Wide-open hours on Sunday afternoon, I pick up Katherine Anne Porter's short stories and read "Maria Concepcion." This story features a young couple in Mexico, expecting their first child, a North American archaeologist, the "other woman," and a midwife. Over the course of the story, the husband runs away to fight the revolution with the other woman, the archeologist consistently condones the husbands infidelity and eventual desertion of the army, and on the return of the couple, the wife stabs to death the other woman, who has just given birth to the husband's child. The wife, having lost her own infant, takes this baby to raise; all involved conspire to thwart the police from arresting the wife, including the midwife who just delivered that infant. As Porter's supporters have often noted, there's a world of complexity in a short story, an economical and potent piece of fiction.
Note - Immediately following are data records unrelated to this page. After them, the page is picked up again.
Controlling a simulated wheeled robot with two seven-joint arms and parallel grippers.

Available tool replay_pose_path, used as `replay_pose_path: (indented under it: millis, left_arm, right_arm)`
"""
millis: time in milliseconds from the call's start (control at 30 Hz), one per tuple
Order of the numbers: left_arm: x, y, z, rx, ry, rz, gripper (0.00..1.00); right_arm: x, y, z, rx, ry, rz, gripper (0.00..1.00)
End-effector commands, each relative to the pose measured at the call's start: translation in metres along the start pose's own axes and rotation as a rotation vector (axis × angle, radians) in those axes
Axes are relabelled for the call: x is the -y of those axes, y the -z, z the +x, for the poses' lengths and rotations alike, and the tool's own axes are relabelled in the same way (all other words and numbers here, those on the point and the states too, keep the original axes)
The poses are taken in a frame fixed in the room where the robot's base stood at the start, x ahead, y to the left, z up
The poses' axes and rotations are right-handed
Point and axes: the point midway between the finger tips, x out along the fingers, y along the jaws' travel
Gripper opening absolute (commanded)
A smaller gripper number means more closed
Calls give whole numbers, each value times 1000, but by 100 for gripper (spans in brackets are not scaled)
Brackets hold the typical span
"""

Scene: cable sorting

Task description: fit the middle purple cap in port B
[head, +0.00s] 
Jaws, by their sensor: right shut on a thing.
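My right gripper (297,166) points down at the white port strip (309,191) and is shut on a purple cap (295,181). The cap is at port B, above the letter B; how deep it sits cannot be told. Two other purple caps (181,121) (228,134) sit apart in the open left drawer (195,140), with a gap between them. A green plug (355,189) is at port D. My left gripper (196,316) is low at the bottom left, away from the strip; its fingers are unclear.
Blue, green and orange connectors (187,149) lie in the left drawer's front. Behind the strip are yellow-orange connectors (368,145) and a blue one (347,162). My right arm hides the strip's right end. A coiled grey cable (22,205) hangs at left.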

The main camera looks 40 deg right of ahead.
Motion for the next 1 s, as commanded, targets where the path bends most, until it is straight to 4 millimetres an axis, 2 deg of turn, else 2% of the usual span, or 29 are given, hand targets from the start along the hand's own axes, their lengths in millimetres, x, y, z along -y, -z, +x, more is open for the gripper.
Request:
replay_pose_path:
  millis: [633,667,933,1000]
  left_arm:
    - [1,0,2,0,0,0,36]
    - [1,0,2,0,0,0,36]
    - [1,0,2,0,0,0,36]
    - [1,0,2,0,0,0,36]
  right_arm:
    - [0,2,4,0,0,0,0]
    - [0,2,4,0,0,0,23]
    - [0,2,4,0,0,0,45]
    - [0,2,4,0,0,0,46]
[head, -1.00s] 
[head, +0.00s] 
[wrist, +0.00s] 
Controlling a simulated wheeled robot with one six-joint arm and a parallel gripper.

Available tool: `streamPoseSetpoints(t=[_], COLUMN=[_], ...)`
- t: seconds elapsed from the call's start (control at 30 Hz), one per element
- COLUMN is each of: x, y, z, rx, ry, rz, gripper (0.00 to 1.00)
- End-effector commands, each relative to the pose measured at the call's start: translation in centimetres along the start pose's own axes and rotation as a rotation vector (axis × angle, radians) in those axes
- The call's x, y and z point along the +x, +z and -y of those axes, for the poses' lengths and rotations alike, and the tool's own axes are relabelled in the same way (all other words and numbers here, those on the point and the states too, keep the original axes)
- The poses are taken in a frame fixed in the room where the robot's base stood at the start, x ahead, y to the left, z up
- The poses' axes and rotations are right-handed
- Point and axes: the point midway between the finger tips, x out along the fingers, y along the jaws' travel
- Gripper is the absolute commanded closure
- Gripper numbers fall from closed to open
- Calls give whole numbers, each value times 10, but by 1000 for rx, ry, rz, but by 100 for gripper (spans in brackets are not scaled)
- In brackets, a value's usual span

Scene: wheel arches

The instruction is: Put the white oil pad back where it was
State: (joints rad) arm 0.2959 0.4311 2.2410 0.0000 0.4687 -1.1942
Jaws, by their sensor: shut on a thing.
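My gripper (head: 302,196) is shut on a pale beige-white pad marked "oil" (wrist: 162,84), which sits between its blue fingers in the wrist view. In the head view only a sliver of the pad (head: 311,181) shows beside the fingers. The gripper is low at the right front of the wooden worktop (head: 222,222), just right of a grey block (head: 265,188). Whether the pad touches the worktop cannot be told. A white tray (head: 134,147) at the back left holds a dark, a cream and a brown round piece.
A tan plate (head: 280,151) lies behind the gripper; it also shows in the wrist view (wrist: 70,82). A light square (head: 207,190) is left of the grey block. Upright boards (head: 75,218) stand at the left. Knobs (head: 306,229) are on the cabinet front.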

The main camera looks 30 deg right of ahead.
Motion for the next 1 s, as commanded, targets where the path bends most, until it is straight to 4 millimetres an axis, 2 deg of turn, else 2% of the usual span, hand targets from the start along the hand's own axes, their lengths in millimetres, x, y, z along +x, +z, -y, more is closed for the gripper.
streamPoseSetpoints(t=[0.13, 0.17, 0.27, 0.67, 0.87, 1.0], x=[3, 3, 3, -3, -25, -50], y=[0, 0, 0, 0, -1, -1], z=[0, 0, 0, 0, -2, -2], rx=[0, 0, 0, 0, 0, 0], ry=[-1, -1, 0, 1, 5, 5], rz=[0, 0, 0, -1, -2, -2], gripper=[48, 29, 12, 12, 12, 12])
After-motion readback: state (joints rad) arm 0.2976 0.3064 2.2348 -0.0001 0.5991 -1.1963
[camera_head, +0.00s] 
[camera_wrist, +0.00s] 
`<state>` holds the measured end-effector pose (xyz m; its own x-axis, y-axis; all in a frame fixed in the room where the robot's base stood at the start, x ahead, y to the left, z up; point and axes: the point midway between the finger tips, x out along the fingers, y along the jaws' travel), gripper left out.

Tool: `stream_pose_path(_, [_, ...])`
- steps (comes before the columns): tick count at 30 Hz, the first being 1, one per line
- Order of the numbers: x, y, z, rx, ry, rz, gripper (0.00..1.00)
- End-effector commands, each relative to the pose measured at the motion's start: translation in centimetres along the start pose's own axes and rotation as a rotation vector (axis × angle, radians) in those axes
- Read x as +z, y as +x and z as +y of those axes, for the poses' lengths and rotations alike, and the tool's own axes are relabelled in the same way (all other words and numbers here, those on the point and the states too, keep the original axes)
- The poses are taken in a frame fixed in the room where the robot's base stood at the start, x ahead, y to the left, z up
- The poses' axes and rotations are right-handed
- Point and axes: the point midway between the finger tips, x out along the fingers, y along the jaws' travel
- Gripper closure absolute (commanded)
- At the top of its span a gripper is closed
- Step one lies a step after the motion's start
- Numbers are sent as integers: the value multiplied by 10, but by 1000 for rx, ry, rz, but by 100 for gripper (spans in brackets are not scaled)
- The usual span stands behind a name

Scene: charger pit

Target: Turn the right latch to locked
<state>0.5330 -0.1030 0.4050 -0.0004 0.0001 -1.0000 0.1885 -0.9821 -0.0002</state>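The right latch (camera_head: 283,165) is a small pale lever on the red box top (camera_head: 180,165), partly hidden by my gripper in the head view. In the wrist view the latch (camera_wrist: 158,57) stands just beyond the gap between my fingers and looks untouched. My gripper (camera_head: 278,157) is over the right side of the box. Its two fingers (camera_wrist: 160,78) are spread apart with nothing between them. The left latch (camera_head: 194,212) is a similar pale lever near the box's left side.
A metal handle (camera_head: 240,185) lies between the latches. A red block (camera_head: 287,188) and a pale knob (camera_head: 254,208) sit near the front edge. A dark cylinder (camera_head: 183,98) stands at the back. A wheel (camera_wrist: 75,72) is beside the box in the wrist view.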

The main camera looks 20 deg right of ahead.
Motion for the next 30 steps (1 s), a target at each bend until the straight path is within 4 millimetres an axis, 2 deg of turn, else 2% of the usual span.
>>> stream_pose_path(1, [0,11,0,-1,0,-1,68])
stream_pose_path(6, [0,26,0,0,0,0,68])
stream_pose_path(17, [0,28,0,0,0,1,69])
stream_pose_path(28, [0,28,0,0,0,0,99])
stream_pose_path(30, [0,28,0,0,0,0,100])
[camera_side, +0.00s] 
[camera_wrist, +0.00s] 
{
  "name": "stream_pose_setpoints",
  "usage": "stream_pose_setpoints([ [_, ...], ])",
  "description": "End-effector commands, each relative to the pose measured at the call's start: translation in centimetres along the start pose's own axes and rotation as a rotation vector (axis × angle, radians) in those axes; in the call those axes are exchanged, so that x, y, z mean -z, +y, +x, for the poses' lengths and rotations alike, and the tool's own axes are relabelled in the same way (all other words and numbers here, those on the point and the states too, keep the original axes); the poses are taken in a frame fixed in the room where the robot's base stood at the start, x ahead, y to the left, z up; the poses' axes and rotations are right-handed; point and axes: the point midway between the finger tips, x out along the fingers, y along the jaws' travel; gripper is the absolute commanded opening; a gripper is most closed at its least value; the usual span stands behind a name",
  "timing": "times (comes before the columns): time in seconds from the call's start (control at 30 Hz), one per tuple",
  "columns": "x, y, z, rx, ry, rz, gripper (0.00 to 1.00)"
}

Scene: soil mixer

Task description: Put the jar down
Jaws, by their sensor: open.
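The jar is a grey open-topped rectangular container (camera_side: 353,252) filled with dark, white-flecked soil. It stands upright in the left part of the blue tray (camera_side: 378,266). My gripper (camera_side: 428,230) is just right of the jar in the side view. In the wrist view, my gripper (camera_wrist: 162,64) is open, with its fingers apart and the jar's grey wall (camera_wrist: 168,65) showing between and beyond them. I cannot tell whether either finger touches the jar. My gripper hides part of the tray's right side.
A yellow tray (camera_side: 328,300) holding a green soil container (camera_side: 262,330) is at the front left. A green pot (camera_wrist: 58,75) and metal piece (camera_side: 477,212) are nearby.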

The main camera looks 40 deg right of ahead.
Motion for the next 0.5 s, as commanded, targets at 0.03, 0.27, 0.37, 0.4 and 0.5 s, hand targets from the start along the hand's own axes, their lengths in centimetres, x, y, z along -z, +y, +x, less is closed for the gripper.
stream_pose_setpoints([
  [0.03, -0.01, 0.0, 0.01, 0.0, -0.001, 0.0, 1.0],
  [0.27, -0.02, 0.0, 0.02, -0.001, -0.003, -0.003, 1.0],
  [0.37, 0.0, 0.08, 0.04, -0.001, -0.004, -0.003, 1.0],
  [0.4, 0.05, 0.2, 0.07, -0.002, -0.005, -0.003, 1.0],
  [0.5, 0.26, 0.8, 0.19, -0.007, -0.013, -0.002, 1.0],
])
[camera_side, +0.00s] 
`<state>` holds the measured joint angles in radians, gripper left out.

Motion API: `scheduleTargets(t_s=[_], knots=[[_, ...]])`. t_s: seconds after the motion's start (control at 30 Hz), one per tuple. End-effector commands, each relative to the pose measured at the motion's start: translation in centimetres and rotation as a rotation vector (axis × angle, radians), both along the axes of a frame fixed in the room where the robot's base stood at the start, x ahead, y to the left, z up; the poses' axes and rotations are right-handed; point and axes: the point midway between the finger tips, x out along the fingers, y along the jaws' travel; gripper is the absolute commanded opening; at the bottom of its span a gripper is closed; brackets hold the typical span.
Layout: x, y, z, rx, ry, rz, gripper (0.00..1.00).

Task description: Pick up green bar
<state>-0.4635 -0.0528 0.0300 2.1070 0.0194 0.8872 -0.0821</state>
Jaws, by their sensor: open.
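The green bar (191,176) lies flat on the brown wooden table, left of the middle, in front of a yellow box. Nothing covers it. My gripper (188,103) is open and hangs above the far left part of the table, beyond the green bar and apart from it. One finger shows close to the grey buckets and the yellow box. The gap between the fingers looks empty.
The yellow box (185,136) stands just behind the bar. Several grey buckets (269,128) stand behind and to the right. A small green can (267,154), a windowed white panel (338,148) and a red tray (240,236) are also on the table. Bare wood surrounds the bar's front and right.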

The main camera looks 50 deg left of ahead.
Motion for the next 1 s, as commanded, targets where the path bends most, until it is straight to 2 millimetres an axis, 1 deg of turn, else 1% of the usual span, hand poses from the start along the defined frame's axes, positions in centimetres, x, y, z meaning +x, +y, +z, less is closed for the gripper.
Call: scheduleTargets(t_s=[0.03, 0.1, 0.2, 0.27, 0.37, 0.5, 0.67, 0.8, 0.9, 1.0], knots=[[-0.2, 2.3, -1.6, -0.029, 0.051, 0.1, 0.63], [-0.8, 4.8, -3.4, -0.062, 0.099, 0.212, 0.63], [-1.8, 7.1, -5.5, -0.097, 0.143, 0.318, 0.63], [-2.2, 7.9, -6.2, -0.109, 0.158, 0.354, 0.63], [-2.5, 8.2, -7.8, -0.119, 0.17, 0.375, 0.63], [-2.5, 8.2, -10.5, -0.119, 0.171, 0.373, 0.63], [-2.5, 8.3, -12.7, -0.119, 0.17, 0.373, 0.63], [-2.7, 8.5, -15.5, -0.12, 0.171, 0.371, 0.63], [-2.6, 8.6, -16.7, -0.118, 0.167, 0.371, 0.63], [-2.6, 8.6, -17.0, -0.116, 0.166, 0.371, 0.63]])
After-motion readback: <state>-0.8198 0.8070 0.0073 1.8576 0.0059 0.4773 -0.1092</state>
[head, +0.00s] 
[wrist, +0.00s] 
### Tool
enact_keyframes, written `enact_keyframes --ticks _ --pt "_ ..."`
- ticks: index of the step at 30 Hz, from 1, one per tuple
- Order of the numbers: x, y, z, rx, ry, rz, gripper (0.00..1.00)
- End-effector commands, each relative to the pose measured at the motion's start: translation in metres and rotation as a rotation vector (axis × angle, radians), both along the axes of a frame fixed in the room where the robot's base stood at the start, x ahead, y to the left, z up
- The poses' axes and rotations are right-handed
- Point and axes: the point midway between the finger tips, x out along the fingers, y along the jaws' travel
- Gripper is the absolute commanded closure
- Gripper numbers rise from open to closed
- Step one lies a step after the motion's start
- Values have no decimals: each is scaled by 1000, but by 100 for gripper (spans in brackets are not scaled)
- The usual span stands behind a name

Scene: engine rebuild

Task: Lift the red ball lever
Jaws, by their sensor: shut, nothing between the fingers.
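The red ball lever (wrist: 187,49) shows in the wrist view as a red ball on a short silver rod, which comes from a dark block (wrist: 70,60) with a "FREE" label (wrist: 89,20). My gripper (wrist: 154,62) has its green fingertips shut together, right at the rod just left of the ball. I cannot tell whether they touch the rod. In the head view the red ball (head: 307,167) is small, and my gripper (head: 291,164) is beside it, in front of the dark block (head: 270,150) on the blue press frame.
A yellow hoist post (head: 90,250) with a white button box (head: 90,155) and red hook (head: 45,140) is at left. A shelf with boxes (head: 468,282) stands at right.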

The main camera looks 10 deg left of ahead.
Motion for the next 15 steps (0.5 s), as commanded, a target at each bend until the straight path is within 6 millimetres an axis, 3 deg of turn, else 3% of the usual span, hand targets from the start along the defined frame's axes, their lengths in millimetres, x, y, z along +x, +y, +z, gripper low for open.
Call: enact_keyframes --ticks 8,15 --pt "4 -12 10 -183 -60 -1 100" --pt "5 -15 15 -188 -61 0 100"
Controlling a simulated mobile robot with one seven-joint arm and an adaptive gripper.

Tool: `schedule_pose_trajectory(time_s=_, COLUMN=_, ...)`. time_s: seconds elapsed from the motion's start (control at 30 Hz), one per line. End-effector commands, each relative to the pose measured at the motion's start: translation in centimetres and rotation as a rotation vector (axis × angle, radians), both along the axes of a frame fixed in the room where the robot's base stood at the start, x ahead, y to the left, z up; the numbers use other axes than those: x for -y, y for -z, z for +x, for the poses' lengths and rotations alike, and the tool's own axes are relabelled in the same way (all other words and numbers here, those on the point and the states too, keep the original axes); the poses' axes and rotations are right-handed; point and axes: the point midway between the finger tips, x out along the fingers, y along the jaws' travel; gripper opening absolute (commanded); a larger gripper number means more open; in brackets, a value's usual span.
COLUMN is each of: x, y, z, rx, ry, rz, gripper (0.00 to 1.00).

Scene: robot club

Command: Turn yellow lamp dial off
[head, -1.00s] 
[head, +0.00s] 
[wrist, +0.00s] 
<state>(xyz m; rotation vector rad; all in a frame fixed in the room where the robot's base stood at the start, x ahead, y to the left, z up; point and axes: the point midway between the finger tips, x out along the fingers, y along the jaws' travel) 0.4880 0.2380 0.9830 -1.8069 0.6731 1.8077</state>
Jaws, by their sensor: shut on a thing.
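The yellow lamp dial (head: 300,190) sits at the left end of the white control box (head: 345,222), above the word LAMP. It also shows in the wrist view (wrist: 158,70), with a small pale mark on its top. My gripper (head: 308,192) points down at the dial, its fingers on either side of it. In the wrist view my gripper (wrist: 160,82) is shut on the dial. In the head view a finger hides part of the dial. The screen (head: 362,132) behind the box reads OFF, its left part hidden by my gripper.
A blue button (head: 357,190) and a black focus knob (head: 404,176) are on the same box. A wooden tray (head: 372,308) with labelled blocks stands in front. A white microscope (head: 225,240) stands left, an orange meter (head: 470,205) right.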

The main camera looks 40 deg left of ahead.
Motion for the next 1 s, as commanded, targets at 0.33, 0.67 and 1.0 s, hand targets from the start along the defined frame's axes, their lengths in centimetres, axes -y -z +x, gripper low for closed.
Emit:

Here's my concern: what am I, the reader, meant to feel about these people? Not one of them earned my sympathy or respect. There was no remorse on anyone's part. I extrapolate the future for the couple and the child into one which will see the husband unfaithful again. Will the wife kill all her rivals? I know that a slice of life has to contain people who do bad things; much of our literature is an oblique morality tale about the dangers of human relationships. This tale is unrelenting. And written by a woman who knew Mexico as her "beloved second home." What was there to love, if we accept her story as emotionally valid? As a writer, Porter has lodged this one in my memory, a good thing. As a reader, I'm stymied, pondering, questioning, also a good thing. But I wish someone would tell me about Porter's view of justice, morality, compassion--all missing in her characters.
1 comment:
Ah, Kate! You never disappoint me. The absence of “justice,” “morality” and “compassion” in Porter’s fiction is the result of her horror of the bourgeoisie’s attraction to melodrama. The attraction of the bourgeoisie to melodrama—which is the literary vehicle for “justice,” “morality” and “compassion—is what caused Mencken to opine: “Morality is the theory that every human act must be either right or wrong, and that 99% of them are wrong.” You might want to ask Tom Joad his opinion about the presence, or lack thereof, of “justice,” “morality” and “compassion” on the American literary landscape.